● **Written problem**
Return each line holding the string "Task".

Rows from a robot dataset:
────────
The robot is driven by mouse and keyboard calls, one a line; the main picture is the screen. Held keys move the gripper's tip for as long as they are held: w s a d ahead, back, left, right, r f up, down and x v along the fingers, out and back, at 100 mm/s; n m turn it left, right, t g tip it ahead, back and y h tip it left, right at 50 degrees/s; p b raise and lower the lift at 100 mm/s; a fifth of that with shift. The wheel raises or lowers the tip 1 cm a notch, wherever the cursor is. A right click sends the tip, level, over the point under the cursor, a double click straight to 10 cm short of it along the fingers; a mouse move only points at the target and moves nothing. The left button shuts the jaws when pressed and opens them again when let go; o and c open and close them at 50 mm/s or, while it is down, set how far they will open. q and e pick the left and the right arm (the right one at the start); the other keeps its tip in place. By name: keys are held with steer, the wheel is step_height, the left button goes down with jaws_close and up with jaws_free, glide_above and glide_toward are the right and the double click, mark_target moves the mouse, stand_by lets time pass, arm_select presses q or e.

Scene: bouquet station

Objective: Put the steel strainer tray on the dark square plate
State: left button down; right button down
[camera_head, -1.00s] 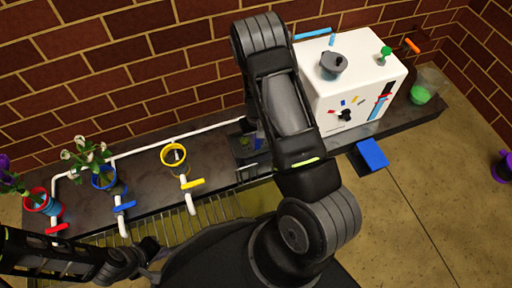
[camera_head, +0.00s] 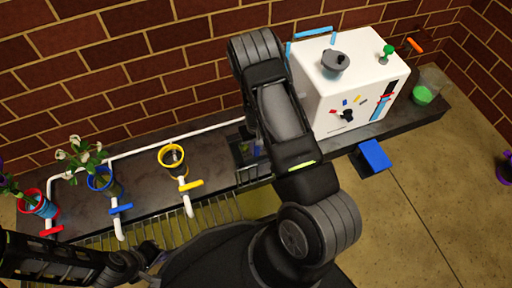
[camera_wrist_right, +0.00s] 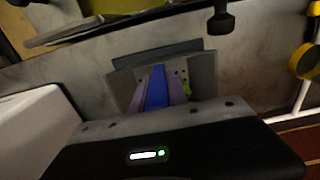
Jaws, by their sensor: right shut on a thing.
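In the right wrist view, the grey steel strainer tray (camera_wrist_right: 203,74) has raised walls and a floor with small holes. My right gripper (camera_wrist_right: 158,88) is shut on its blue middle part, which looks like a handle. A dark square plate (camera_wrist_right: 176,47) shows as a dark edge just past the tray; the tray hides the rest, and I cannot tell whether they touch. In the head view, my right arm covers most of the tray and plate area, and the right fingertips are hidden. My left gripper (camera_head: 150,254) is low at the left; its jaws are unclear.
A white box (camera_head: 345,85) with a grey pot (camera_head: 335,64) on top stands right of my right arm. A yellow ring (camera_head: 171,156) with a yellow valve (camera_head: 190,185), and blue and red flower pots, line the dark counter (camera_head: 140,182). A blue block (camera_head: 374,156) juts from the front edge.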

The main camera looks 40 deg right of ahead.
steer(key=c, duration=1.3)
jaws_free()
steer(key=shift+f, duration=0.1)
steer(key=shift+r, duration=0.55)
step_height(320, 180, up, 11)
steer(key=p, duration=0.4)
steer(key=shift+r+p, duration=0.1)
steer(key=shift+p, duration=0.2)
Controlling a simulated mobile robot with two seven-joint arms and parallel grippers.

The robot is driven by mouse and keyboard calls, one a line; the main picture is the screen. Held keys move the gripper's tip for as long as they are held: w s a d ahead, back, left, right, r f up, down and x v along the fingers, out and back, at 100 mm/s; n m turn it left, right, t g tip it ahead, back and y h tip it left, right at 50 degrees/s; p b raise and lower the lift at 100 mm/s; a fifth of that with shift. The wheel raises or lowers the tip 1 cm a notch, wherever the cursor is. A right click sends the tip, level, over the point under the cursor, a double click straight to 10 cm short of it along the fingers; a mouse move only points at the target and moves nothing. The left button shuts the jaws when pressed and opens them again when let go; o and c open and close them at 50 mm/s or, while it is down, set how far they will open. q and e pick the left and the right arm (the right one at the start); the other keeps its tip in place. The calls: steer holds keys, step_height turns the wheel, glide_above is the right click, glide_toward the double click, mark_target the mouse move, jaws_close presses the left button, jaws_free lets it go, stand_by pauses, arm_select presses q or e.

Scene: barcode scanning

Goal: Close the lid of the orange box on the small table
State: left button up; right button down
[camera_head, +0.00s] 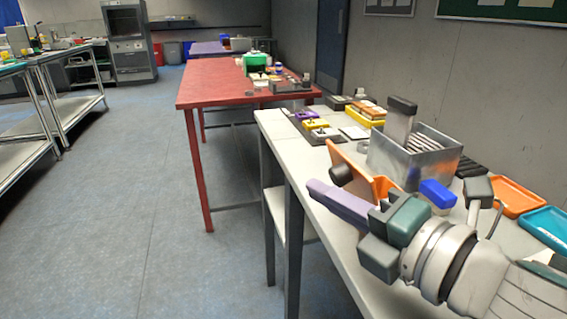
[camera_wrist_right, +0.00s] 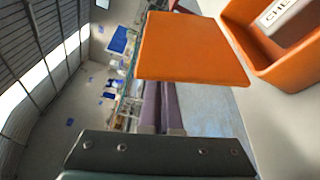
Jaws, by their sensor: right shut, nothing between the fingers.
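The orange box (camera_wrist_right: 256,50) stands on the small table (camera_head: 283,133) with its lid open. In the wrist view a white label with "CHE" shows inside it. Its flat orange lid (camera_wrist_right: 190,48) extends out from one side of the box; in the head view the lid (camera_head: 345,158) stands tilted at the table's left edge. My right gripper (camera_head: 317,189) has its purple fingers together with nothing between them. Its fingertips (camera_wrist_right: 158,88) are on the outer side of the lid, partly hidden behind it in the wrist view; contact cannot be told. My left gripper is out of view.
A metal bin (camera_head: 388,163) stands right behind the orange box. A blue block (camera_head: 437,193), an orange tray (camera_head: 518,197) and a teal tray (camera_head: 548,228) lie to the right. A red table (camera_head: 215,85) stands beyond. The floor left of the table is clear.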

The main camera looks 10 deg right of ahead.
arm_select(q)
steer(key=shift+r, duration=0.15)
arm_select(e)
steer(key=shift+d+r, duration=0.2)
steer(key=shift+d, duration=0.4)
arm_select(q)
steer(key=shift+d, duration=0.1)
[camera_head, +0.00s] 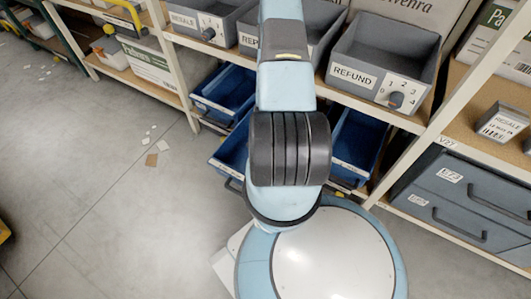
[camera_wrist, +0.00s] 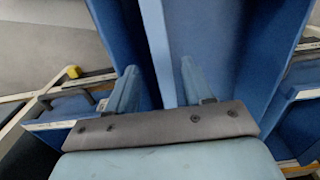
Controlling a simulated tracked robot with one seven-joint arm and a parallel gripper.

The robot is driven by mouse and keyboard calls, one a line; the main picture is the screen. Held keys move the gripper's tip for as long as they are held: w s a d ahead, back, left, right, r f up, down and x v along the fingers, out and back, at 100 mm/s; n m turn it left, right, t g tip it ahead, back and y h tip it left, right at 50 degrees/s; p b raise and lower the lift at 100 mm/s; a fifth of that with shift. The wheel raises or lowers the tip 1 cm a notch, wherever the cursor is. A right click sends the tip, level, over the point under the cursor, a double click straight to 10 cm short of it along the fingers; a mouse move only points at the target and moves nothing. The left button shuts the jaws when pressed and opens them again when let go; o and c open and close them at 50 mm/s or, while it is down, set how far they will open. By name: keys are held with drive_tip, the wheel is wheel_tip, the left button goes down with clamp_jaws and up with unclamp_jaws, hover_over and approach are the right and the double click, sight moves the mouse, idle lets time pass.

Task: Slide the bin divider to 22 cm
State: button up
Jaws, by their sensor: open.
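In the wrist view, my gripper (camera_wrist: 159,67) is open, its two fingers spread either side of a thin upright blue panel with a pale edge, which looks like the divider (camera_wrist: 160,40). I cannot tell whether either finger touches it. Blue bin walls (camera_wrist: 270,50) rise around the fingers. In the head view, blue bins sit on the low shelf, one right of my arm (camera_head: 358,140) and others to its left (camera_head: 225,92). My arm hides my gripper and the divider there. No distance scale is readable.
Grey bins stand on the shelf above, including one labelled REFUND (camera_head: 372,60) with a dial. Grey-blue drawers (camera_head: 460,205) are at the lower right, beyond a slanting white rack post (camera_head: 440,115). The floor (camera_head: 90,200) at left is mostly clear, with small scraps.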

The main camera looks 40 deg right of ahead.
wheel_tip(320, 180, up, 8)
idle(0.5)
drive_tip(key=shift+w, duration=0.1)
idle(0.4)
────────
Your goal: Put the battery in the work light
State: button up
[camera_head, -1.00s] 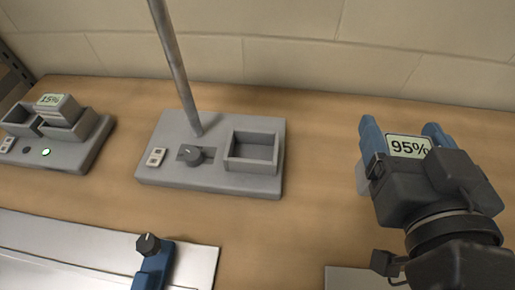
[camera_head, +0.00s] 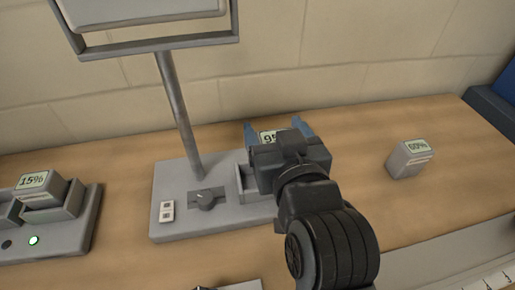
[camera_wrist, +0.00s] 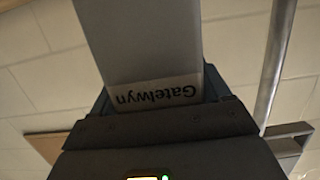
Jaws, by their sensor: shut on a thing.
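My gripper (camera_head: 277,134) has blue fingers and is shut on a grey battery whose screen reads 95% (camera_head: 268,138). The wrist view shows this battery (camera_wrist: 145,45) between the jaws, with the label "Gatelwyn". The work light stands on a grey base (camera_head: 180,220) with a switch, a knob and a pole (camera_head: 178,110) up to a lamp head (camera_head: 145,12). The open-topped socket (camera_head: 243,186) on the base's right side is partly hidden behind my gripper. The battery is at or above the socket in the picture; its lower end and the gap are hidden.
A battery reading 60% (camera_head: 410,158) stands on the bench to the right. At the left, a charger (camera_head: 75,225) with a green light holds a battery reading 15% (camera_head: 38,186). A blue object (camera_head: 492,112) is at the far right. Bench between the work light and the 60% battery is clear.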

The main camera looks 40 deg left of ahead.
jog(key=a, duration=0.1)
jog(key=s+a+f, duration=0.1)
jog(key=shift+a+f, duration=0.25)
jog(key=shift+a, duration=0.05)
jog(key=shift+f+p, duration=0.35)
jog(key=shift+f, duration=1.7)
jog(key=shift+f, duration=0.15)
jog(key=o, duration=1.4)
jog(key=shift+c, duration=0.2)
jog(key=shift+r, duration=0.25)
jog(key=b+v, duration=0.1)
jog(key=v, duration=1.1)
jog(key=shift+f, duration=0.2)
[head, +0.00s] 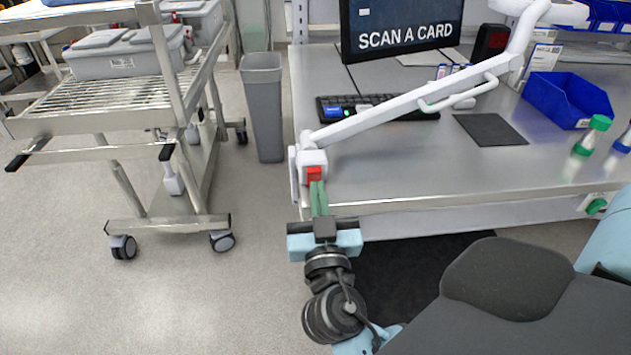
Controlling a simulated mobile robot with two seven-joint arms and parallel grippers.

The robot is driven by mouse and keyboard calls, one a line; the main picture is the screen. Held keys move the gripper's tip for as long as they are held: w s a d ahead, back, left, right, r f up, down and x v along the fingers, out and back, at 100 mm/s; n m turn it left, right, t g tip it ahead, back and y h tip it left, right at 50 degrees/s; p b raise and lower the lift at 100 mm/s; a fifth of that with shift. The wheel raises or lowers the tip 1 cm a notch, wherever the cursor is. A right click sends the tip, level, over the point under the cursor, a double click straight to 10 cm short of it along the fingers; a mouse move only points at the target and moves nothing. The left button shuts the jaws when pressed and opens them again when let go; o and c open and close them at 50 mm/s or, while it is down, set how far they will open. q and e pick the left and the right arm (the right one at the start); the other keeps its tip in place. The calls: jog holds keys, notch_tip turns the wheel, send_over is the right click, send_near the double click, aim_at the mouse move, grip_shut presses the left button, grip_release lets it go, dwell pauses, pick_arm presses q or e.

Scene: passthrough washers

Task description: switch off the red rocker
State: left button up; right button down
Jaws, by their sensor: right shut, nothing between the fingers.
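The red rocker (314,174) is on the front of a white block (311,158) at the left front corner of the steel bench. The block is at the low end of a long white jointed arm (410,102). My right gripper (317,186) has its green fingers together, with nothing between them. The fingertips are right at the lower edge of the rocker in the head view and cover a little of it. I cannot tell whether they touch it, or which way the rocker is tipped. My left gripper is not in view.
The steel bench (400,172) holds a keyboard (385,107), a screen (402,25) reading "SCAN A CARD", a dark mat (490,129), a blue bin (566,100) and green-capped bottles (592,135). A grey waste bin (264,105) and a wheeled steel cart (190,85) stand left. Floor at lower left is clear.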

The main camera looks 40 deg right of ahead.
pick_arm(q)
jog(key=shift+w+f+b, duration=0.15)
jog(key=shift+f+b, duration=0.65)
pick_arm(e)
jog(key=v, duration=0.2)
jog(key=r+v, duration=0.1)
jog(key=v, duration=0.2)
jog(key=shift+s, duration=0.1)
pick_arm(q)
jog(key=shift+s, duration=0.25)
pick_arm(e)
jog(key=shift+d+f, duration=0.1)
────────
● **Worked answer**
Task: Slide the bin divider to 22 cm
Task description: switch off the red rocker

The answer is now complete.